To state a claim for hostile work environment sexual harassment, a female plaintiff must allege conduct that occurred because of her sex and that a reasonable woman would consider sufficiently severe or pervasive to alter the conditions of employment and create an intimidating, hostile, or offensive working environment.

This framework is now "the basic standard for determining whether acts of harassment in the workplace constitute invidious discrimination in violation of the LAD." Taylor v. Metzger, 152 N.J. 490, 498, 706 A.2d 685 (1998) (applying Lehmann framework to African-American's claim of racial harassment under the LAD).

Accordingly, to sustain a claim of hostile work environment based on disability, as here, a plaintiff must establish that the conduct complained of would not have occurred but for his or her handicap, and that it was severe and pervasive enough to make a reasonable person in the employee's shoes believe that the conditions of employment had been altered and the working environment had become hostile and abusive. See Ditzel v. University of Med. & Dentistry of New Jersey, 962 F.Supp. 595, 603 (D.N.J.1997) (applying the Lehmann criteria to plaintiff's claim of hostile work environment based on handicap harassment). Since the gravamen of plaintiff's complaint is that defendants created a hostile work environment, we must consider the claim in the context of these criteria.

The motion judge's emphasis on the physical conditions of plaintiff's employment was misplaced. It is the harasser's conduct, in this case Iacone's statements to, or treatment of plaintiff, that should have been the focus of the motion judge's inquiry in the context of the factors enunciated by Lehmann and Taylor. The issue is whether a rational fact finder could determine that Iacone's conduct occurred because of plaintiff's diabetes and that a reasonable diabetic would consider the conduct "sufficiently severe or pervasive to alter the conditions of employment and create an intimidating, hostile, or offensive working environment." Lehmann, supra, 132 N.J. at 603-04, 626 A.2d 445; Taylor, supra, 152 N.J. at 498, 500, 706 A.2d 685.

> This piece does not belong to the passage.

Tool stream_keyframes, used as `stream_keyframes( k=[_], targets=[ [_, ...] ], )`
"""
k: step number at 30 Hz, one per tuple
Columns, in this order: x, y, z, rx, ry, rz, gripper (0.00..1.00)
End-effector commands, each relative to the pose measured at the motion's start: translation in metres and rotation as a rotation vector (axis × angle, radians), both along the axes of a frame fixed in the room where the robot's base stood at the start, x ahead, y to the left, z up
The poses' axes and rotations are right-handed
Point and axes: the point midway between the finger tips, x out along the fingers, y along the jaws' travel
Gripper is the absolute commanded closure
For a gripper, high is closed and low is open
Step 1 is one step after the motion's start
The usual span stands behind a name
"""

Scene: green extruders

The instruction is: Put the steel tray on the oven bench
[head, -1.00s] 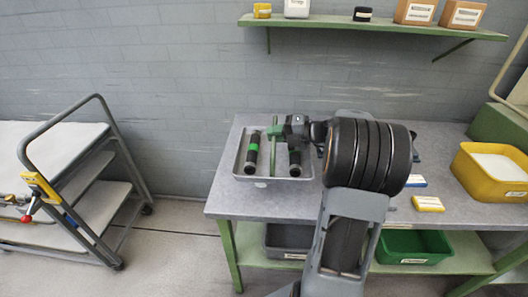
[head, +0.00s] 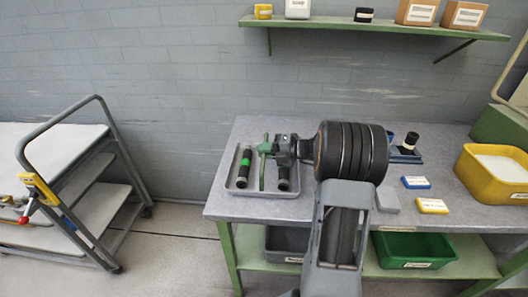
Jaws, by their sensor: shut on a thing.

We are satisfied that the evidential materials presented, when viewed in a light most favorable to plaintiff, Brill v. Guardian Life Ins. Co. of Am., 142 N.J. 520, 666 A.2d 146 (1995), were sufficient to permit a rational fact finder to resolve the disputed issues in his favor. It is clear that Iacone's conduct was directed to plaintiff's disability. His comments and the expletives he used directly referenced plaintiff's diabetes and his perception that plaintiff was looking for special treatment because of that condition. We reject defendant's assertion that the two isolated derogatory comments in question are insufficient to support a cause of action under the LAD. Even a single derogatory remark may be sufficiently severe to produce a hostile work environment. Taylor, supra, 152 N.J. at 500, 706 A.2d 685. In our view, a rational fact finder could conclude that Iacone's comments were severe enough to make a reasonable diabetic believe that the working environment was hostile or abusive. Id. at 498, 706 A.2d 685. While the comments were not racial slurs, as in Taylor, they could be construed as demeaning plaintiff because of his physical condition and ridiculing his health concerns[3] and fear of death associated with that condition.

Further, the severity of the remarks was underscored by the fact that they were uttered by plaintiff's supervisor, who has a unique role "in shaping the work environment" and preventing and rectifying invidious *1012 harassment in the work place. Id. at 503, 706 A.2d 685. Because Iacone was, according to plaintiff's complaint, both plaintiff's superior and the offender, plaintiff could not seek the redress that would otherwise be available to a victim of workplace harassment, namely resort to his own supervisor. Id. at 505, 706 A.2d 685. In short, we conclude that plaintiff has presented adequate evidence of the severity of Iacone's remarks to create a genuine issue of material fact sufficient to survive defendants' motion for summary judgment. We accordingly reverse the order for summary judgment and remand for further proceedings.

Reversed and remanded for further proceedings.

NOTES

[1] Plaintiffs Anthony Leonard and Susan Cullen are not parties to the present appeal. Leonard and Cullen asserted unrelated claims of hostile work environment and sexual harassment against defendants. Defendants moved for summary judgment against all three plaintiffs. Defendants' motion was granted only as to plaintiff Mann, and denied as to Leonard and Cullen. Because the summary judgment against plaintiff was not final as to all issues and all parties, plaintiff had no appeal as of right pursuant to R. 2:2-3(a). However, we now treat plaintiff's notice of appeal as an application for leave to appeal and grant leave nunc pro tunc. See R. 2:4-4(b)(2).

[2] McDonnell Douglas Corp. v. Green, 411 U.S. 792, 93 S.Ct. 1817, 36 L.Ed.2d 668 (1973).

[3] Defendants argue that plaintiff was bound by the statement of facts submitted by them on the summary judgment motion. See R. 4:46-2(a). This is so, defendants argue, because plaintiff did not "elaborate" on the facts presented by defendants by including the purported expletives and statements used by Iacone. See R. 4:46-2(b). However, the record reveals that plaintiff's deposition, which includes the statements and expletives used by Iacone, was submitted to the motion judge. Further, during argument on the motion, plaintiff's counsel made reference to Iacone's statements in arguing that genuine fact issues existed concerning the hostile work environment claim. We therefore have considered the entire record presented to the motion judge.